> INSTRUCTIONS FOR THE TASK: Scan the lines below; pull out those with "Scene".

----

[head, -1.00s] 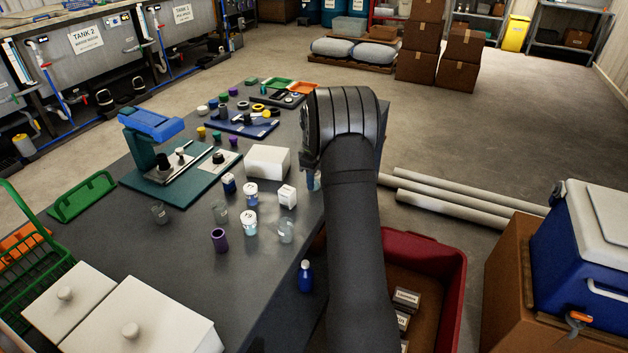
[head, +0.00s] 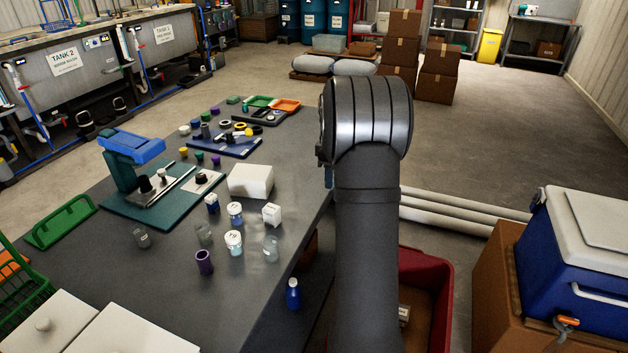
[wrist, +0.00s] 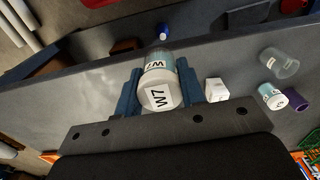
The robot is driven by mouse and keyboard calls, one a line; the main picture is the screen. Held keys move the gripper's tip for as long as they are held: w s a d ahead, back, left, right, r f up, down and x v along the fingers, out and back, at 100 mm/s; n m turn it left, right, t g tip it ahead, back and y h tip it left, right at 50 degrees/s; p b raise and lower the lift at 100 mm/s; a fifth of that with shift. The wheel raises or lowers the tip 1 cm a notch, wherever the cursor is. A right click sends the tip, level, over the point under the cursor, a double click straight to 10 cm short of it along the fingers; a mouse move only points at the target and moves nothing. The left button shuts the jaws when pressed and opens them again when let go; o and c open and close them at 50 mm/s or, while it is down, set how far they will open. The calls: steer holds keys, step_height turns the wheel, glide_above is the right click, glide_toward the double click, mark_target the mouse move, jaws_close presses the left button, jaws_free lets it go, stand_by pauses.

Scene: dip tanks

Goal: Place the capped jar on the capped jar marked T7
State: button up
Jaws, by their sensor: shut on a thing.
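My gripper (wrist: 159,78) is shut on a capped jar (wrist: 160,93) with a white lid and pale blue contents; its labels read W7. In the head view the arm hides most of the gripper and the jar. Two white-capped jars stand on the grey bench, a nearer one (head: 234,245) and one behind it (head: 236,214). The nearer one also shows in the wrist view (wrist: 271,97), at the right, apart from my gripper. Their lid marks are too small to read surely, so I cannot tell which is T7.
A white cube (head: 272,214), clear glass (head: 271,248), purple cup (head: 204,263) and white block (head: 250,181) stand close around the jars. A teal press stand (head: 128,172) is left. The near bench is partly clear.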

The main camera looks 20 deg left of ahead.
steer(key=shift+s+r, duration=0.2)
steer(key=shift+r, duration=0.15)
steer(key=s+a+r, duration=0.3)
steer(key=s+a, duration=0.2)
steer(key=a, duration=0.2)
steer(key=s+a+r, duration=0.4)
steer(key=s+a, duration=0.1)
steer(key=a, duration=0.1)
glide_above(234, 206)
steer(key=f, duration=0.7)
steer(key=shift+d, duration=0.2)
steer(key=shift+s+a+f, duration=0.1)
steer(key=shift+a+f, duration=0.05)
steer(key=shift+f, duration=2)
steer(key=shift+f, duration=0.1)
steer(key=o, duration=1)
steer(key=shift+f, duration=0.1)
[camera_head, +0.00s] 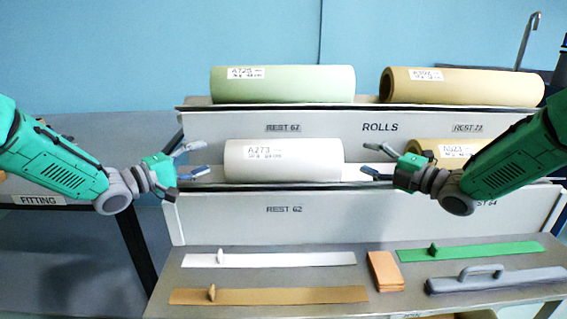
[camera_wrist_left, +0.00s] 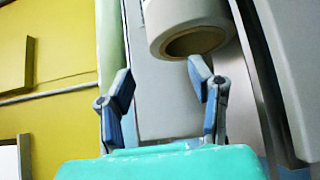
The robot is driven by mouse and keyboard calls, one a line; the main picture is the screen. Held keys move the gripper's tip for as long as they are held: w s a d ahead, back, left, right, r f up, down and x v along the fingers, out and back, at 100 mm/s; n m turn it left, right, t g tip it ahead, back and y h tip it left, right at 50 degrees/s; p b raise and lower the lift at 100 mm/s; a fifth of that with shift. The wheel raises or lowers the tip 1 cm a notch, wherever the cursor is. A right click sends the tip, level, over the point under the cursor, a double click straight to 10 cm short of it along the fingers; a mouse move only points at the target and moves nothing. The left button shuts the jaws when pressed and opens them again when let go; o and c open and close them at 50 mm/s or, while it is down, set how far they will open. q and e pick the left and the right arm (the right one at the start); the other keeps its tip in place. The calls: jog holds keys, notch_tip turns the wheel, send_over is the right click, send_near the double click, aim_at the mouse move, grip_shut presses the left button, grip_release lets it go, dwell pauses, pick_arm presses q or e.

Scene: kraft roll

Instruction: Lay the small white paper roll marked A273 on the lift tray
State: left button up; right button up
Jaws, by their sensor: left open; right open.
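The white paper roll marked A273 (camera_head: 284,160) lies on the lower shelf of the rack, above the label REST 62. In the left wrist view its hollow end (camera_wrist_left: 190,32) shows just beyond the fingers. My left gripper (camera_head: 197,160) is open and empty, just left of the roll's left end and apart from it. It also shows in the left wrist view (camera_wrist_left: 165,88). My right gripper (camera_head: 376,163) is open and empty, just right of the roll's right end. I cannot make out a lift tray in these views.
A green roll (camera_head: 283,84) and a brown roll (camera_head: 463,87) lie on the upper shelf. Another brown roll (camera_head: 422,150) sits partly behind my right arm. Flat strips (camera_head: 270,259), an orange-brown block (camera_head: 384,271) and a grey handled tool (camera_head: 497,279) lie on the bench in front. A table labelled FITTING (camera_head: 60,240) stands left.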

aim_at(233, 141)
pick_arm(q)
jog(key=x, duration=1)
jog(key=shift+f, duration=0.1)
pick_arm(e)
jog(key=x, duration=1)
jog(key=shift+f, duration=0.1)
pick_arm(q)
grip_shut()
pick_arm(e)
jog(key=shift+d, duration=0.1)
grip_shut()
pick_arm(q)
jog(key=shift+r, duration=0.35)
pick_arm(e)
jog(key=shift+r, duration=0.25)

----

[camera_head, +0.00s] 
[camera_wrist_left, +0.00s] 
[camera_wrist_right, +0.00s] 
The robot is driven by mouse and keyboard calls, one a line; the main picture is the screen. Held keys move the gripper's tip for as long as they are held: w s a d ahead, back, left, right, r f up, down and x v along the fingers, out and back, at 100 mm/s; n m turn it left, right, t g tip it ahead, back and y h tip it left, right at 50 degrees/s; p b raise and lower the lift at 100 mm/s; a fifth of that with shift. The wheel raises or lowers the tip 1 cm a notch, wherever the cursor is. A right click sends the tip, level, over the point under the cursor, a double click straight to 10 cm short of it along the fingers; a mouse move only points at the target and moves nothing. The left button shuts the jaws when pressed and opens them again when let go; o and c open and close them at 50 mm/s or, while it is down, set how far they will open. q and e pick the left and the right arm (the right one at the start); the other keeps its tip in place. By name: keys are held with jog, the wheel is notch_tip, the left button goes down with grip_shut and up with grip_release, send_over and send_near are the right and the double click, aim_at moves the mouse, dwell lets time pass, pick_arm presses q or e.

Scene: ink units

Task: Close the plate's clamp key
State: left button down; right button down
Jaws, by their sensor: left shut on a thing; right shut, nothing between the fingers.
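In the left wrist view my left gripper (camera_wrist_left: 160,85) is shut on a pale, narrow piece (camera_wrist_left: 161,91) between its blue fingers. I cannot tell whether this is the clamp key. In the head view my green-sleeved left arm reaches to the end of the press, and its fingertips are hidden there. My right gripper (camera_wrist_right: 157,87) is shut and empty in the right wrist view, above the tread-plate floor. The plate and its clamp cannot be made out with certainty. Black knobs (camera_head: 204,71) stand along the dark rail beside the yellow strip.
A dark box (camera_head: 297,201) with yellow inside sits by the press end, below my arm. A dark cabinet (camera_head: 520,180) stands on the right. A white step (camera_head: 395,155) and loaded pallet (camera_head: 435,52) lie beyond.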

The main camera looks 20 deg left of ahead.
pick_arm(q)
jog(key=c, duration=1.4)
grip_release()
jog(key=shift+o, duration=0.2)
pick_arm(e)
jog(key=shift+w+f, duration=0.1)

----

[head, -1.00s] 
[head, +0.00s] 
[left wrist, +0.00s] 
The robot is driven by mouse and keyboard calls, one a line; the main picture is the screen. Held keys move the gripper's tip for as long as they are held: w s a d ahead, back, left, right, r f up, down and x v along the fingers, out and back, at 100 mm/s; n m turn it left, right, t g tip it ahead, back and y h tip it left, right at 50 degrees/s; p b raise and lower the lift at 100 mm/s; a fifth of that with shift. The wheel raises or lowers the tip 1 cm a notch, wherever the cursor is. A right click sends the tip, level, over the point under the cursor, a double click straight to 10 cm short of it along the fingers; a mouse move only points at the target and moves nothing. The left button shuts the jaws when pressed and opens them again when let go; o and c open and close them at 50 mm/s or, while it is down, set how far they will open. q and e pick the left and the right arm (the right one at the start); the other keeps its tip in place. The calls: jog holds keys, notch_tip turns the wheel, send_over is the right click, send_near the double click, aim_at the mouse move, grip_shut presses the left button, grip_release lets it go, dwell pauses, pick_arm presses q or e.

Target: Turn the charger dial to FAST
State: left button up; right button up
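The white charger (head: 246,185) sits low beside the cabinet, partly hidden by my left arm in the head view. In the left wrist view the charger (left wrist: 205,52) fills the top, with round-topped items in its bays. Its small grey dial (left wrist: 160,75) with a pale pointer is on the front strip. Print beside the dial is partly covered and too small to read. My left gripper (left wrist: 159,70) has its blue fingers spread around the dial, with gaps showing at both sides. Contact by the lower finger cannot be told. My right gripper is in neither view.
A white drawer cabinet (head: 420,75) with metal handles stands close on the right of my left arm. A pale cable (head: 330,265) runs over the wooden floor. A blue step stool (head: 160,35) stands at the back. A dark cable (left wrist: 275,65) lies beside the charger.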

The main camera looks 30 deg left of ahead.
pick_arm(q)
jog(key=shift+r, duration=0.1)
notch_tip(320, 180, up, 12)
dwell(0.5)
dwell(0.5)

----

> EXPECTED ANSWER:
Scene: dip tanks
Scene: kraft roll
Scene: ink units

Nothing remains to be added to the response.